Job |
Your task is to repeat the lines below exactly, excluding any pictures they contain.

______________________________

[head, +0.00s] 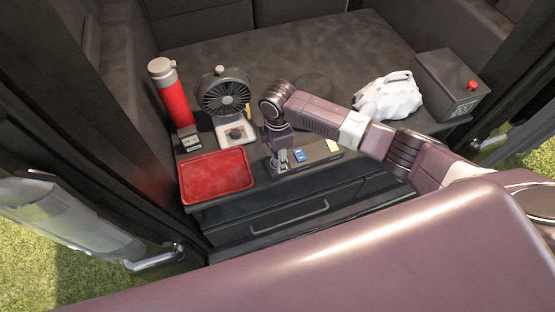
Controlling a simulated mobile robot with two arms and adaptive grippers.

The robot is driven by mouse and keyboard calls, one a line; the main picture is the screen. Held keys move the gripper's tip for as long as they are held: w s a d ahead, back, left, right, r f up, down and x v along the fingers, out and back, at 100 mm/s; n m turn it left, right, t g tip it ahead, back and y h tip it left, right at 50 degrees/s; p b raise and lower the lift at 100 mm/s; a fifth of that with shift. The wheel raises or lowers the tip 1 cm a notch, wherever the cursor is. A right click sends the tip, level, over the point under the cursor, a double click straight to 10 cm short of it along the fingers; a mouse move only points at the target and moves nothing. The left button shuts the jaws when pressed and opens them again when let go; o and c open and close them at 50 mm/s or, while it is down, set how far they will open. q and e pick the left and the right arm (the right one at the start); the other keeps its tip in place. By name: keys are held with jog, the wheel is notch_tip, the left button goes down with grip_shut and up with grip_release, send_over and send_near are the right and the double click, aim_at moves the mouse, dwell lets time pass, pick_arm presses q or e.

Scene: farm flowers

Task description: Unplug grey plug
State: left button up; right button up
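A dark power strip (318,152) lies near the front of the dark counter in the head view. It carries a blue plug (300,156) and a yellow piece (333,146) towards its right end. A small grey item (283,166), which looks like the grey plug, is at its left end. My right gripper (280,154) points down at this left end, right over the grey item. The fingers are small and overlap it, so I cannot tell whether they are open or closed on it. My left gripper is not in view.
A red tray (216,175), a red flask (172,95) and a black fan (224,95) stand left of the strip. A white crumpled bag (389,97) and a black box (446,80) with a red knob are at the right. The back of the counter is largely clear.

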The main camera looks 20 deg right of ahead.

______________________________

Solution for this exercise |
[head, +0.00s] 
Controlling a simulated mobile robot with two arms and adaptive grippers.

The robot is driven by mouse and keyboard calls, one a line; the main picture is the screen. Held keys move the gripper's tip for as long as they are held: w s a d ahead, back, left, right, r f up, down and x v along the fingers, out and back, at 100 mm/s; n m turn it left, right, t g tip it ahead, back and y h tip it left, right at 50 degrees/s; p b raise and lower the lift at 100 mm/s; a fifth of that with shift. The wheel raises or lowers the tip 1 cm a notch, wherever the cursor is. A right click sends the tip, level, over the point under the cursor, a double click straight to 10 cm short of it along the fingers; a mouse move only points at the target and moves nothing. The left button shuts the jaws when pressed and opens them again when let go; o and c open and close them at 50 mm/s or, while it is down, set how far they will open. q and e pick the left and the right arm (the right one at the start); the other keeps its tip in place. By name: keys are held with jog, the wheel is notch_tip, the left button goes down with grip_shut and up with grip_release, send_over and send_near are the right and the double click, aim_at moves the mouse, dwell lets time pass, pick_arm presses q or e.

Scene: farm flowers

Task description: Unplug grey plug
State: left button up; right button up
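A dark power strip (318,152) lies near the front of the dark counter in the head view. It carries a blue plug (300,156) and a yellow piece (333,146) towards its right end. A small grey item (283,166), which looks like the grey plug, is at its left end. My right gripper (280,154) points down at this left end, right over the grey item. The fingers are small and overlap it, so I cannot tell whether they are open or closed on it. My left gripper is not in view.
A red tray (216,175), a red flask (172,95) and a black fan (224,95) stand left of the strip. A white crumpled bag (389,97) and a black box (446,80) with a red knob are at the right. The back of the counter is largely clear.

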The main camera looks 20 deg right of ahead.

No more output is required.